Provided data
····················
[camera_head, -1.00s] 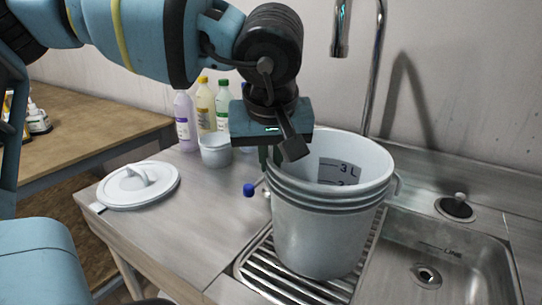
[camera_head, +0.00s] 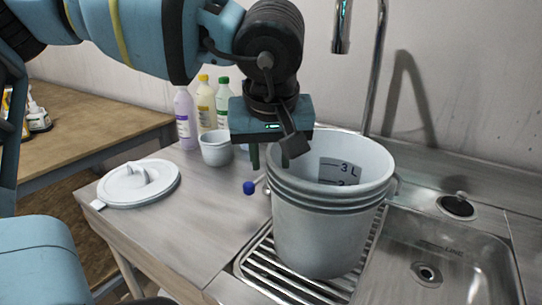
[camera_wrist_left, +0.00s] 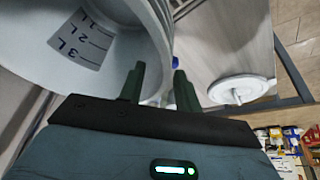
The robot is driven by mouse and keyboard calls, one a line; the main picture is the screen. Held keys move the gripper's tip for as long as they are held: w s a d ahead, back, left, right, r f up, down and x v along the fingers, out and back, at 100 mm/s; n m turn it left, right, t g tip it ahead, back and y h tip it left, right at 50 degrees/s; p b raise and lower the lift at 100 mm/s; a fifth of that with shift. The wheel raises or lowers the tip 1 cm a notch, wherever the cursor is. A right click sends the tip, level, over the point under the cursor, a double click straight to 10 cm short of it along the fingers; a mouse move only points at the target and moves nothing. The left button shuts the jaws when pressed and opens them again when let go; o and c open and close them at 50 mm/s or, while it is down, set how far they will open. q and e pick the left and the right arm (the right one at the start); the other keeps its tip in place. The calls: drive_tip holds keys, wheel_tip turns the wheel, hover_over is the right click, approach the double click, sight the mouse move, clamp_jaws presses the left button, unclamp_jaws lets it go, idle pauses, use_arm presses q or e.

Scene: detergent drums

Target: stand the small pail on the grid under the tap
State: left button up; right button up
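The pale grey pail (camera_head: 320,235), with litre marks inside, stands upright on the metal grid (camera_head: 262,272) beside the sink. The tap (camera_head: 341,40) hangs above and behind it. In the left wrist view the pail's inside (camera_wrist_left: 110,65) fills the upper left. My left gripper (camera_head: 270,158) is at the pail's left rim, pointing down. In the left wrist view its fingers (camera_wrist_left: 160,90) are apart, one on the inner side of the rim and one outside, with a gap visible. My right gripper is not in view.
A white lid (camera_head: 140,185) lies on the counter at left. A small white pot (camera_head: 215,148) and several bottles (camera_head: 205,108) stand behind. A blue knob (camera_head: 249,187) is left of the pail. The sink basin (camera_head: 450,262) is at right, with a black plug (camera_head: 457,206) behind it.

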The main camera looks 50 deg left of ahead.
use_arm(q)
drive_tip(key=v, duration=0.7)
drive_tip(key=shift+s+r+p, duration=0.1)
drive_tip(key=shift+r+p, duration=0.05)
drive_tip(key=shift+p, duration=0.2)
····················
Set task
Using the listing above, gather each line that holds the string "under" and copy it.

Completed exercise
The robot is driven by mouse and keyboard calls, one a line; the main picture is the screen. Held keys move the gripper's tip for as long as they are held: w s a d ahead, back, left, right, r f up, down and x v along the fingers, out and back, at 100 mm/s; n m turn it left, right, t g tip it ahead, back and y h tip it left, right at 50 degrees/s; p b raise and lower the lift at 100 mm/s; a fifth of that with shift. The wheel raises or lowers the tip 1 cm a notch, wherever the cursor is. A right click sends the tip, level, over the point under the cursor, a double click straight to 10 cm short of it along the fingers; a mouse move only points at the target and moves nothing. The left button shuts the jaws when pressed and opens them again when let go; o and c open and close them at 50 mm/s or, while it is down, set how far they will open. q and e pick the left and the right arm (the right one at the start); the other keeps its tip in place. The calls: drive_tip holds keys, wheel_tip turns the wheel, hover_over is the right click, approach the double click, sight the mouse move, clamp_jaws presses the left button, unclamp_jaws lets it go, idle pauses, use_arm presses q or e.
Target: stand the small pail on the grid under the tap

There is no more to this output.